I was going through the expedition archives at the Logan Museum at Beloit College in Wisconsin, when I came across two letters. The first was from Pond to his boss. Basically it was a very dry report, and as usual Pond was all hepped up about some stone flint he’d found. He casually suggested it would make a great lecture tour, maybe he could make as much as a hundred dollars a lecture (big money for the 1920s). What he got back was a letter congratulating him on their find, but saying in essence, “don’t worry about the lecture tour, we’re sending you to Poland to dig in a swamp when you’re done there.” It was just another example of Pond’s bad luck.

Meanwhile, the Count was making nearly twice that much money, and his lectures were more show than hard science. It drove Pond crazy. That’s when it hit me: it was Amadeus in the Sahara.

If you remember Amadeus, the story of Wolfgang Mozart and the composer Salieri, it was a very one-sided rivalry:

• Mozart was young, Salieri was middle aged

• Mozart was brilliant, Salieri was very good, just not as naturally talented

• Mozart was undisciplined, drunk, rude and frivolous, Salieri did everything by the book

• Mozart was famous and beloved, Salieri worked in relative obscurity and it made him crazy.
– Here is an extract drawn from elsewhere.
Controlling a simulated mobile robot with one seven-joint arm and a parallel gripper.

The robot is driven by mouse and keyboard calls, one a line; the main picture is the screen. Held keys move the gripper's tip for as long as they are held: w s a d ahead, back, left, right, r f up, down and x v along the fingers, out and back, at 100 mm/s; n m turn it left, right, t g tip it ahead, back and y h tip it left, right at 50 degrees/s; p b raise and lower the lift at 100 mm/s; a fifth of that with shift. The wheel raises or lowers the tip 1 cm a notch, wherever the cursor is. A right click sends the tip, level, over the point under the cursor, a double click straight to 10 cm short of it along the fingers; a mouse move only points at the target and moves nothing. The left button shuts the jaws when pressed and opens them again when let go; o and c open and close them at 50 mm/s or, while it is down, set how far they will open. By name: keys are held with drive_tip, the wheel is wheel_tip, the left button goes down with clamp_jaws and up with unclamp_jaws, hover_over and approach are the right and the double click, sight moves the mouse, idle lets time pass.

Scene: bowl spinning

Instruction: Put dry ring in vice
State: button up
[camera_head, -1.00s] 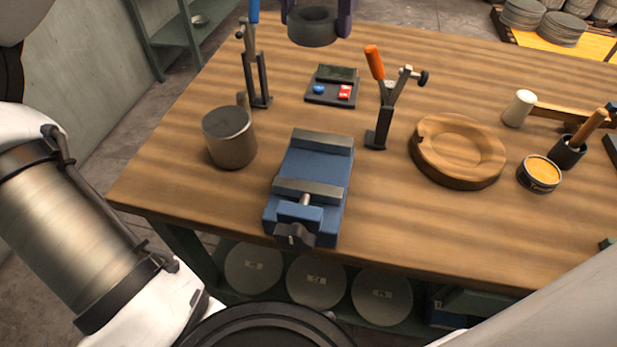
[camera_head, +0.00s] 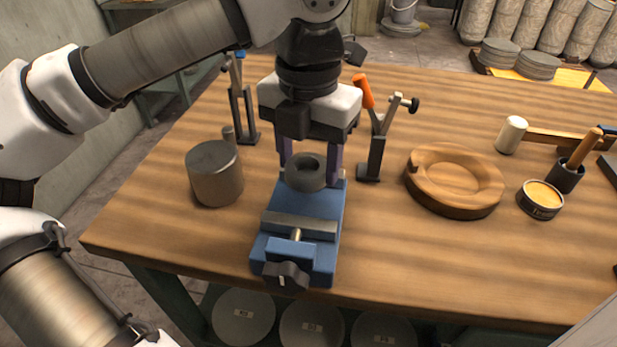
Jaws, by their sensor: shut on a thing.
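The dry ring (camera_head: 306,173) is a dark grey thick ring with a round hole. My gripper (camera_head: 310,168) points down and is shut on the ring, one purple-grey finger on each side. The blue vice (camera_head: 300,240) lies on the bench below, its screw handle toward the front edge. The ring appears over the far part of the vice, in front of the rear jaw, which is mostly hidden. The grey front jaw (camera_head: 298,223) shows nearer the handle. I cannot tell whether the ring touches the vice.
A grey metal cylinder (camera_head: 215,174) stands left of the vice. An upright clamp (camera_head: 240,100) and an orange-handled clamp (camera_head: 375,135) stand either side of my gripper. A round wooden dish (camera_head: 453,180), a tin (camera_head: 540,199) and a mallet (camera_head: 512,135) are to the right.

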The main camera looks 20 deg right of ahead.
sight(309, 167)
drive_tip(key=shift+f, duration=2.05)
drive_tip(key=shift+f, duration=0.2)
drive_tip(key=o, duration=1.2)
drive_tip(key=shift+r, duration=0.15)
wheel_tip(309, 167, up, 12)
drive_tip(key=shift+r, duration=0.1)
That’s what was happening with Pond and de Prorok:

• De Prorok was a tall, handsome, charismatic speaker. Pond was 5’2, hairy and a decent speaker but not in Byron’s league

• De Prorok was a social butterfly, schmoozing and partying, while Pond was loyal to his employers, shy and never happier than when on a dig in the middle of nowhere

• De Prorok was a terrible scientist. He was sloppy, undisciplined, a pathological liar and had no credibility with his peers but was an amazing showman. Pond was very smart, incredibly disciplined and precise, and it made him crazy that he toiled in obscurity while the Count got rich and famous (at least for a while.)

Once I had that dynamic down, the conversations between them flowed naturally and I could make the facts tell a much more interesting tale. As a writer, if you have that one glimmer of insight, it can open the door to an entire world and make boring history a truly human story. I hope I’ve succeeded in doing everyone, especially poor Lonnie Pond, proud.